## WORK TO DO
Wherever the word "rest" appears in a line, copy that line.

## DATA FOR THE TASK
----------------

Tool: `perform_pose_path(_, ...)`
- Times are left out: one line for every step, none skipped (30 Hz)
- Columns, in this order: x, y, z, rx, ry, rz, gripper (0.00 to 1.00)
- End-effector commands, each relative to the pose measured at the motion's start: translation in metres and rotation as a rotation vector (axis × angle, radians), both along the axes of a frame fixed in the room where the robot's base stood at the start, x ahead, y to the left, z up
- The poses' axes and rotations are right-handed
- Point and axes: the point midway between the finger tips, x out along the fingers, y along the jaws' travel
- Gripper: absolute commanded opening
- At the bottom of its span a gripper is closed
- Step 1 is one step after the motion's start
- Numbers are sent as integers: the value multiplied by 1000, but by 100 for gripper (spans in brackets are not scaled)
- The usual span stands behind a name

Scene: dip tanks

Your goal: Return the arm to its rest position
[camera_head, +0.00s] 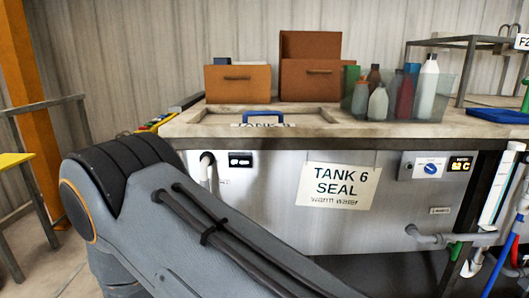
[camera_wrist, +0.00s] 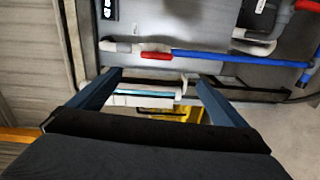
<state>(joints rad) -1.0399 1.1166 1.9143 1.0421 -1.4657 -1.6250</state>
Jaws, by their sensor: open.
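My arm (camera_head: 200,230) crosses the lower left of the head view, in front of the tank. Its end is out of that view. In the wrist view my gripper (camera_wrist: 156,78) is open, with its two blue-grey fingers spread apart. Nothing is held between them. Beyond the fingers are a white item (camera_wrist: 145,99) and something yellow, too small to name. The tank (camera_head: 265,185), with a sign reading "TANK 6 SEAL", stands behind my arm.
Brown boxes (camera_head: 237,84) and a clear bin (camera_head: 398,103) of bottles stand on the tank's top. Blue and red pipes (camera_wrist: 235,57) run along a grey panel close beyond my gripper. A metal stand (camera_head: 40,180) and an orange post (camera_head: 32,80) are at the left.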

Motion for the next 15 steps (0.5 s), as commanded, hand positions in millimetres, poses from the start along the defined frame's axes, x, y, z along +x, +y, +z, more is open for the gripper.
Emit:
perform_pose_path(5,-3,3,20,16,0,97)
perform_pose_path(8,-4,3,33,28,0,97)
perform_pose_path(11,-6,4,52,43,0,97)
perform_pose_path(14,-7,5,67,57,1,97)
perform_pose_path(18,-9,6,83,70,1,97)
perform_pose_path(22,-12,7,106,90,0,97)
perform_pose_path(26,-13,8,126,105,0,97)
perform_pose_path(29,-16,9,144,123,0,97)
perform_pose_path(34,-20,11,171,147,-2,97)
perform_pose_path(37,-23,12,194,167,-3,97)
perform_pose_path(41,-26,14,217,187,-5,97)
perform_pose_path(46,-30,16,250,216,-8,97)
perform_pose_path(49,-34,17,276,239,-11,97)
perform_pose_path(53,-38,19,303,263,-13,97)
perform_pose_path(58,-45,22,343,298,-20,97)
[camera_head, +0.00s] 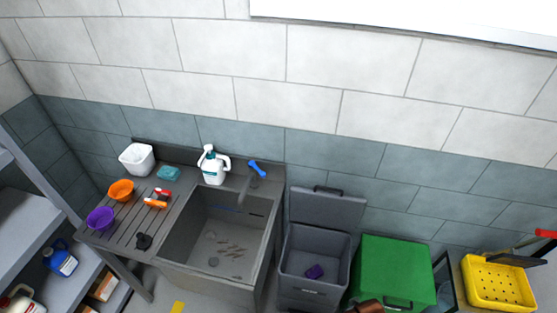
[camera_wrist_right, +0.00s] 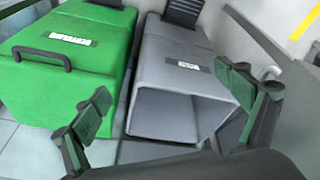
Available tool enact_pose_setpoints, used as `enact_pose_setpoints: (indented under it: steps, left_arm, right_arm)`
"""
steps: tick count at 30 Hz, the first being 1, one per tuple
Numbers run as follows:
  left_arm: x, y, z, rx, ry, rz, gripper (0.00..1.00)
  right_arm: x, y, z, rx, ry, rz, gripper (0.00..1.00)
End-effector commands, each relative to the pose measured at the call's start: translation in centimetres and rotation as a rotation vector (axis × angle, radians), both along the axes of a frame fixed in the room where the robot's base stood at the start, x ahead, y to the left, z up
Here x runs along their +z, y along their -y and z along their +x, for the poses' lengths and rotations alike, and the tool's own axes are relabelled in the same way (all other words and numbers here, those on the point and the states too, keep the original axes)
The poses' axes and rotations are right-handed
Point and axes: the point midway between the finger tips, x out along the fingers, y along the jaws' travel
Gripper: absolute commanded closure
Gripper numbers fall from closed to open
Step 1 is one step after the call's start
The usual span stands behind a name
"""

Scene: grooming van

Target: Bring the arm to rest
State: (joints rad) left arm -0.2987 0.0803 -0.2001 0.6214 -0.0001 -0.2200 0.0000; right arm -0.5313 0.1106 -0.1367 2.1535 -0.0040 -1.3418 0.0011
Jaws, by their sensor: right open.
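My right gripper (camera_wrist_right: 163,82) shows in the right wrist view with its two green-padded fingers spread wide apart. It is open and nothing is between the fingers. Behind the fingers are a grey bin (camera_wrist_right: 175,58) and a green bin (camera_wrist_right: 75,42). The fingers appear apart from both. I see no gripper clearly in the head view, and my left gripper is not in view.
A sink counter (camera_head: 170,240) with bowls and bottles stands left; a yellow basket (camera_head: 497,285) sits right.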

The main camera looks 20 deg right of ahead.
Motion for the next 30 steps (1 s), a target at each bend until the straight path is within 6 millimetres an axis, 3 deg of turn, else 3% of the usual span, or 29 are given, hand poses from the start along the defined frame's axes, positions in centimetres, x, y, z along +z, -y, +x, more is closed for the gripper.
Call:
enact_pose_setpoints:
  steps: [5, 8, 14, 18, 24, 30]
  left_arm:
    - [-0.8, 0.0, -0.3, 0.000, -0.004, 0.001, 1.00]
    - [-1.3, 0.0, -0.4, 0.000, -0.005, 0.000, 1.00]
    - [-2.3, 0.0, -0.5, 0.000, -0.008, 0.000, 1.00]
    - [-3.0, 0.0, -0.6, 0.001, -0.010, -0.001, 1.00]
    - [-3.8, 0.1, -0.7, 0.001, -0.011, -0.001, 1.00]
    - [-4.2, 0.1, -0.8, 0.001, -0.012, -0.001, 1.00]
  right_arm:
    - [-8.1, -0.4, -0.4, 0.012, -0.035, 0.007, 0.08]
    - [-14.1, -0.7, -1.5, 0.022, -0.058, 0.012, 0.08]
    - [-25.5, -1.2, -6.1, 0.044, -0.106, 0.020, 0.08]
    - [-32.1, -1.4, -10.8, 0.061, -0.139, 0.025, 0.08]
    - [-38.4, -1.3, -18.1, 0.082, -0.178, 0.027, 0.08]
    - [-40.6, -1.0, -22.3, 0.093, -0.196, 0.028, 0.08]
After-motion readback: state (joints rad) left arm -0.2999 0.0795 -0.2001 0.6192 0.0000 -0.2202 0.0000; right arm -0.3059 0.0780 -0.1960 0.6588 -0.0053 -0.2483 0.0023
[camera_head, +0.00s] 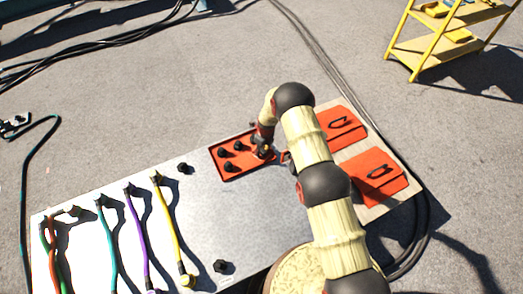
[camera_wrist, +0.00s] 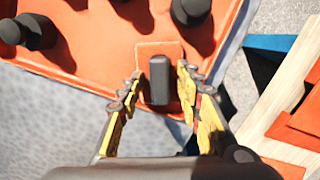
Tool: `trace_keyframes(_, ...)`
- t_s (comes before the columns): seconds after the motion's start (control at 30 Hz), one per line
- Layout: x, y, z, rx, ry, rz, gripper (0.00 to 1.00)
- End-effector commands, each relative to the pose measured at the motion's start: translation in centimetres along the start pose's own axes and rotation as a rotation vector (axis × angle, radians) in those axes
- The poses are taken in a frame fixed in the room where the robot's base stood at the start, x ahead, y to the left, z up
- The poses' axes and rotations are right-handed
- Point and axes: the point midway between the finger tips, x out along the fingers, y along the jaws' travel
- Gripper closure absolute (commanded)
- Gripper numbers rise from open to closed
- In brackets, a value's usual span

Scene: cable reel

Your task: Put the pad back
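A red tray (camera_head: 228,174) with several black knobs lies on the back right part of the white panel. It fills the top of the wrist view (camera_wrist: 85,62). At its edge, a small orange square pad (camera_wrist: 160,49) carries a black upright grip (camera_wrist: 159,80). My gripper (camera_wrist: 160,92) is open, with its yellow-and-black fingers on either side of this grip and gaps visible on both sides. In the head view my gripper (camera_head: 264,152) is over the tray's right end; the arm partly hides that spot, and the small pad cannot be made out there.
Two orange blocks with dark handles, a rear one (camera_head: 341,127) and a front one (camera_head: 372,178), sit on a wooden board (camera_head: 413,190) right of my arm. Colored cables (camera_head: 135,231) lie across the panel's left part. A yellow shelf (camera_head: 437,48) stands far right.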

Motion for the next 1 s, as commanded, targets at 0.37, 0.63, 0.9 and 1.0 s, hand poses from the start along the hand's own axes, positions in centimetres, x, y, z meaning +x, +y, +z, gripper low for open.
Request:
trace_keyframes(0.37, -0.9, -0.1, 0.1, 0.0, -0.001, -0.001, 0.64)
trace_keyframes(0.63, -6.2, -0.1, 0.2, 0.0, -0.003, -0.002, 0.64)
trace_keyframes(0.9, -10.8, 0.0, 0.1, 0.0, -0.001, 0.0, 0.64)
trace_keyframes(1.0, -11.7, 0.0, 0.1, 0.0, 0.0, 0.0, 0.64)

----------------

## EXERCISE RESULT
Your goal: Return the arm to its rest position
Target: Bring the arm to rest

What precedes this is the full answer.